___ Given material

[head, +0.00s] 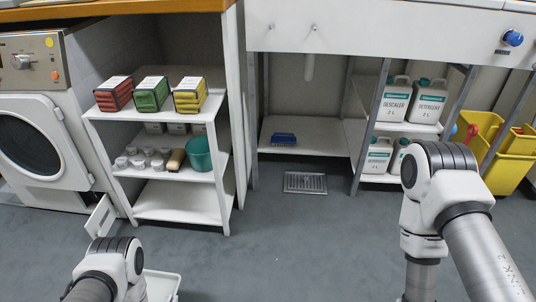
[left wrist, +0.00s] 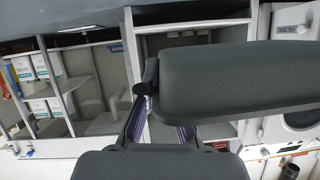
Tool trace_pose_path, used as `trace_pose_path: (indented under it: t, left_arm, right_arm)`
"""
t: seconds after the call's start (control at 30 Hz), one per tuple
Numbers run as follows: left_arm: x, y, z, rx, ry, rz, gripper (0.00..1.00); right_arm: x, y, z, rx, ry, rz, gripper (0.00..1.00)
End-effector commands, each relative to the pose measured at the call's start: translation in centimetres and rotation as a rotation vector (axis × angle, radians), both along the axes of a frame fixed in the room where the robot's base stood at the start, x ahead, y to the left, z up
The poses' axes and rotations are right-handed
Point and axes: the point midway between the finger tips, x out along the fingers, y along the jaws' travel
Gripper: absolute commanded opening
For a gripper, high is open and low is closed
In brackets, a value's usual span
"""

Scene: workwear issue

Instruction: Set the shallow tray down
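A pale, shallow tray-like thing (head: 163,286) shows at the bottom edge of the head view, beside my left arm. Only its corner and raised rim are in the picture, and I cannot tell what it rests on. My left wrist hides part of it, and the left gripper's fingers do not show clearly there. In the left wrist view, large dark grey parts of my left gripper (left wrist: 190,135) fill the middle and bottom. I cannot make out a tray between them. My right arm reaches down at the right of the head view, with its gripper out of the picture.
A white shelf unit (head: 181,213) holds red, green and yellow bundles, a teal cup (head: 200,154) and small pale items. Its bottom shelf is empty. A washer (head: 40,150) stands left. A blue item (head: 284,138), bottles (head: 392,100) and a yellow bucket (head: 509,155) are right. The middle floor is clear except for a drain.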

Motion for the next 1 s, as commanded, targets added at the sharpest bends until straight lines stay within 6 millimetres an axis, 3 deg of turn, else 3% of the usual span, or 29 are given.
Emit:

______

Directive = Transcribe the whole listing exactly. Pictures are excluded.

Solution for this exercise =
[head, +0.00s] 
[left wrist, +0.00s] 
Tool trace_pose_path, used as `trace_pose_path: (indented under it: t, left_arm, right_arm)`
"""
t: seconds after the call's start (control at 30 Hz), one per tuple
Numbers run as follows: left_arm: x, y, z, rx, ry, rz, gripper (0.00..1.00); right_arm: x, y, z, rx, ry, rz, gripper (0.00..1.00)
End-effector commands, each relative to the pose measured at the call's start: translation in centimetres and rotation as a rotation vector (axis × angle, radians), both along the axes of a frame fixed in the room where the robot's base stood at the start, x ahead, y to the left, z up
The poses' axes and rotations are right-handed
Point and axes: the point midway between the finger tips, x out along the fingers, y along the jaws' travel
Gripper: absolute commanded opening
For a gripper, high is open and low is closed
In brackets, a value's usual span
"""

Scene: workwear issue

Instruction: Set the shallow tray down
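A pale, shallow tray-like thing (head: 163,286) shows at the bottom edge of the head view, beside my left arm. Only its corner and raised rim are in the picture, and I cannot tell what it rests on. My left wrist hides part of it, and the left gripper's fingers do not show clearly there. In the left wrist view, large dark grey parts of my left gripper (left wrist: 190,135) fill the middle and bottom. I cannot make out a tray between them. My right arm reaches down at the right of the head view, with its gripper out of the picture.
A white shelf unit (head: 181,213) holds red, green and yellow bundles, a teal cup (head: 200,154) and small pale items. Its bottom shelf is empty. A washer (head: 40,150) stands left. A blue item (head: 284,138), bottles (head: 392,100) and a yellow bucket (head: 509,155) are right. The middle floor is clear except for a drain.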

Motion for the next 1 s, as commanded, targets added at the sharpest bends until straight lines stay within 6 millimetres an axis, 3 deg of turn, else 3% of the usual span, or 29 are given.
Emit:

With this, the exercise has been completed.